Robot task records

-=-=-=-=-

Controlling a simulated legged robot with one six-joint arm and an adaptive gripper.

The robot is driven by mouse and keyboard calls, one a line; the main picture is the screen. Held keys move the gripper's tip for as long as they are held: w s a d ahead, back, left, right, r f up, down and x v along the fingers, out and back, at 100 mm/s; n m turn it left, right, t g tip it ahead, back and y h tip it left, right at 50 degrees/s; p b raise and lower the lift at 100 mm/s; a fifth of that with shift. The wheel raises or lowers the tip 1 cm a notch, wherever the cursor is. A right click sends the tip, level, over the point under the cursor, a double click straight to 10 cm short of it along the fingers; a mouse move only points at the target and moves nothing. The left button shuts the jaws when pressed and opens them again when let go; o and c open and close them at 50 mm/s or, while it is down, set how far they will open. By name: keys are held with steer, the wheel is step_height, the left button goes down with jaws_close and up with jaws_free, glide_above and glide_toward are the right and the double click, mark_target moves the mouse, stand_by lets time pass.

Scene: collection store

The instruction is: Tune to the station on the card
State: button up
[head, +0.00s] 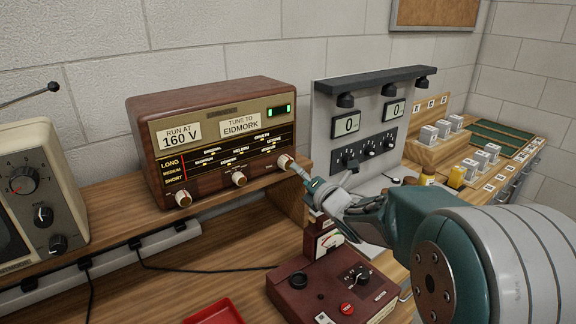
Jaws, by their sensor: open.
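The brown wooden radio (215,140) stands on the shelf at centre left. One card (241,125) on its front reads "TUNE TO EIDMORK", another card (179,135) reads "RUN AT 160 V". The lit dial (225,157) lists stations in rows marked LONG, MEDIUM and SHORT; the names are too small to read surely. A red pointer stands near the dial's left end. Knobs are at the left (183,198), middle (239,179) and right (285,162). My gripper (300,172) is open, its tips at or just beside the right knob; contact is unclear.
A maroon meter box (328,285) with a dial and red button stands below my arm. A red tray (215,313) lies at the front. A grey panel (350,140) with two displays reading 0 is right of the radio. A beige instrument (38,190) stands left.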

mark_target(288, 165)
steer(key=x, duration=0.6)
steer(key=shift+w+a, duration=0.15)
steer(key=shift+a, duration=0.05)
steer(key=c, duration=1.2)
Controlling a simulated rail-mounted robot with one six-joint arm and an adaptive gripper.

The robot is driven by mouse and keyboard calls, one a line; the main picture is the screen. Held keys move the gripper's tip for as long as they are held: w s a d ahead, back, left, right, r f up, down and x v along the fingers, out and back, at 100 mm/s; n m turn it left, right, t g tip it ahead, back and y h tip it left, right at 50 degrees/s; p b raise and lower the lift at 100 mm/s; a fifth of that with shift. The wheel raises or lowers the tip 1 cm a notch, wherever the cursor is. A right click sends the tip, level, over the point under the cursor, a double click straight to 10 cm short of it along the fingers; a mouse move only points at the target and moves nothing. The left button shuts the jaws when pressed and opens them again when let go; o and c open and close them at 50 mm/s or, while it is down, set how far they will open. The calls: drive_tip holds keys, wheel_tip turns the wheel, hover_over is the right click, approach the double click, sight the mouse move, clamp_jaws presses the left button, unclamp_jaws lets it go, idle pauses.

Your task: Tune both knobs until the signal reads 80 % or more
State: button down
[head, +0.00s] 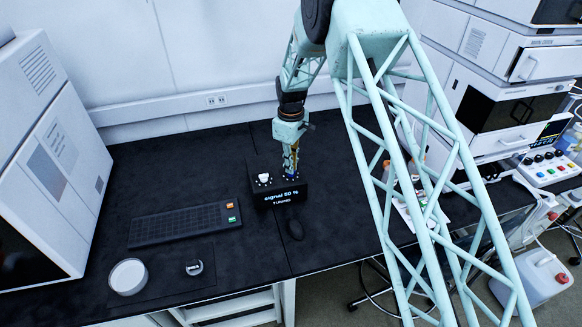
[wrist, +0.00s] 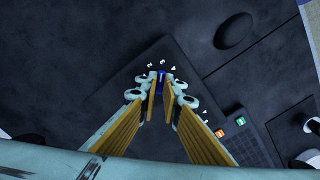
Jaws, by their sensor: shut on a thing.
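The black tuning box (head: 258,200) stands on the dark bench. Its front display (head: 281,196) seems to read "signal 60 %", with a smaller line like "TUNING" below; the digits are small. A white knob (head: 263,179) on the box's left side is free. My gripper (head: 291,172) points down over the right side and is shut on the blue knob (wrist: 160,76). In the wrist view, the fingertips (wrist: 160,84) flank this knob, with white dial numbers around its far side. The fingers partly hide the knob, and its pointer cannot be made out.
A black keyboard (head: 178,225) with orange and green keys lies left of the box. A dark mouse (head: 295,229) lies in front. A white round dish (head: 128,276) sits front left. Instrument stacks (head: 50,150) flank the bench. The bench behind the keyboard is clear.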

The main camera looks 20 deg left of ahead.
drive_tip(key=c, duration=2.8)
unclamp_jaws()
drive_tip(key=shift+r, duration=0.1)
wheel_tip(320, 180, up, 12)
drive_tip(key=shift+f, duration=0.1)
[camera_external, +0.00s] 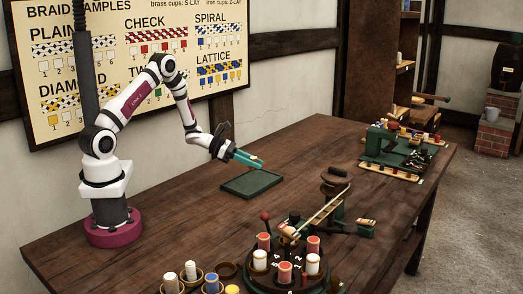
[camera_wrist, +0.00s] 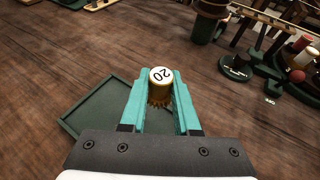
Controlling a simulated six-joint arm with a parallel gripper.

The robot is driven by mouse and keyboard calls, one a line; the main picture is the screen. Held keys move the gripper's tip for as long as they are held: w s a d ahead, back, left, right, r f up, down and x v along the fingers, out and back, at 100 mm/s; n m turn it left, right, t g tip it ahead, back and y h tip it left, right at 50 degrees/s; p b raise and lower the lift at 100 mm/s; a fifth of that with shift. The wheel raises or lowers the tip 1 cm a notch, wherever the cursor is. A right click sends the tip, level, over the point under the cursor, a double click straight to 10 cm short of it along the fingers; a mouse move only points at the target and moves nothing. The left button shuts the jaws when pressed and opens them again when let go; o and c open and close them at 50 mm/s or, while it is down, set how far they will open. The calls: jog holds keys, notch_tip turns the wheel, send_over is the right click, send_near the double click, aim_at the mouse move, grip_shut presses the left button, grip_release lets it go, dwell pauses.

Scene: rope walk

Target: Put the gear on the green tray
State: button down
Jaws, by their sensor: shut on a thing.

-=-=-=-=-

* **Problem description**
Pictures are to be left out; the records above must be repeated word for word.

* **Response**
Controlling a simulated legged robot with one six-joint arm and an adaptive gripper.

The robot is driven by mouse and keyboard calls, one a line; the main picture is the screen. Held keys move the gripper's tip for as long as they are held: w s a d ahead, back, left, right, r f up, down and x v along the fingers, out and back, at 100 mm/s; n m turn it left, right, t g tip it ahead, back and y h tip it left, right at 50 degrees/s; p b raise and lower the lift at 100 mm/s; a fifth of that with shift. The wheel raises or lowers the tip 1 cm a notch, wherever the cursor is. A right click sends the tip, level, over the point under the cursor, a double click straight to 10 cm short of it along the fingers; a mouse move only points at the target and moves nothing. The left button shuts the jaws when pressed and opens them again when let go; o and c open and close them at 50 mm/s or, while it is down, set how far they will open. By name: keys are held with steer, the wheel is step_height, the left button goes down with jaws_close and up with jaws_free, glide_above and glide_toward are the right and the double click, mark_target moves the mouse, stand_by lets time pass.

Scene: collection store

The instruction is: Tune to the station on the card
State: button up
[head, +0.00s] 
Jaws, by their sensor: open.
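The brown wooden radio (215,140) stands on the shelf at centre left. One card (241,125) on its front reads "TUNE TO EIDMORK", another card (179,135) reads "RUN AT 160 V". The lit dial (225,157) lists stations in rows marked LONG, MEDIUM and SHORT; the names are too small to read surely. A red pointer stands near the dial's left end. Knobs are at the left (183,198), middle (239,179) and right (285,162). My gripper (300,172) is open, its tips at or just beside the right knob; contact is unclear.
A maroon meter box (328,285) with a dial and red button stands below my arm. A red tray (215,313) lies at the front. A grey panel (350,140) with two displays reading 0 is right of the radio. A beige instrument (38,190) stands left.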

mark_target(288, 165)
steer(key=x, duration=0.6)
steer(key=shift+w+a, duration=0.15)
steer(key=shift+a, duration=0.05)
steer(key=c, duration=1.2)
Controlling a simulated rail-mounted robot with one six-joint arm and an adaptive gripper.

The robot is driven by mouse and keyboard calls, one a line; the main picture is the screen. Held keys move the gripper's tip for as long as they are held: w s a d ahead, back, left, right, r f up, down and x v along the fingers, out and back, at 100 mm/s; n m turn it left, right, t g tip it ahead, back and y h tip it left, right at 50 degrees/s; p b raise and lower the lift at 100 mm/s; a fifth of that with shift. The wheel raises or lowers the tip 1 cm a notch, wherever the cursor is. A right click sends the tip, level, over the point under the cursor, a double click straight to 10 cm short of it along the fingers; a mouse move only points at the target and moves nothing. The left button shuts the jaws when pressed and opens them again when let go; o and c open and close them at 50 mm/s or, while it is down, set how far they will open. The calls: drive_tip holds keys, wheel_tip turns the wheel, hover_over is the right click, approach the double click, sight the mouse move, clamp_jaws presses the left button, unclamp_jaws lets it go, idle pauses.

Your task: Tune both knobs until the signal reads 80 % or more
State: button down
[head, +0.00s] 
[wrist, +0.00s] 
Jaws, by their sensor: shut on a thing.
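The black tuning box (head: 258,200) stands on the dark bench. Its front display (head: 281,196) seems to read "signal 60 %", with a smaller line like "TUNING" below; the digits are small. A white knob (head: 263,179) on the box's left side is free. My gripper (head: 291,172) points down over the right side and is shut on the blue knob (wrist: 160,76). In the wrist view, the fingertips (wrist: 160,84) flank this knob, with white dial numbers around its far side. The fingers partly hide the knob, and its pointer cannot be made out.
A black keyboard (head: 178,225) with orange and green keys lies left of the box. A dark mouse (head: 295,229) lies in front. A white round dish (head: 128,276) sits front left. Instrument stacks (head: 50,150) flank the bench. The bench behind the keyboard is clear.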

The main camera looks 20 deg left of ahead.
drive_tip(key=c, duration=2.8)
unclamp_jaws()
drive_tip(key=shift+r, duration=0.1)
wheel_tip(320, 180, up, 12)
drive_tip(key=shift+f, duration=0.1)
[camera_external, +0.00s] 
[camera_wrist, +0.00s] 
Controlling a simulated six-joint arm with a parallel gripper.

The robot is driven by mouse and keyboard calls, one a line; the main picture is the screen. Held keys move the gripper's tip for as long as they are held: w s a d ahead, back, left, right, r f up, down and x v along the fingers, out and back, at 100 mm/s; n m turn it left, right, t g tip it ahead, back and y h tip it left, right at 50 degrees/s; p b raise and lower the lift at 100 mm/s; a fifth of that with shift. The wheel raises or lowers the tip 1 cm a notch, wherever the cursor is. A right click sends the tip, level, over the point under the cursor, a double click straight to 10 cm short of it along the fingers; a mouse move only points at the target and moves nothing. The left button shuts the jaws when pressed and opens them again when let go; o and c open and close them at 50 mm/s or, while it is down, set how far they will open. The calls: jog holds keys, notch_tip turns the wheel, send_over is the right click, send_near the double click, aim_at the mouse move, grip_shut presses the left button, grip_release lets it go, dwell pauses.

Scene: rope walk

Target: Put the gear on the green tray
State: button down
Jaws, by their sensor: shut on a thing.

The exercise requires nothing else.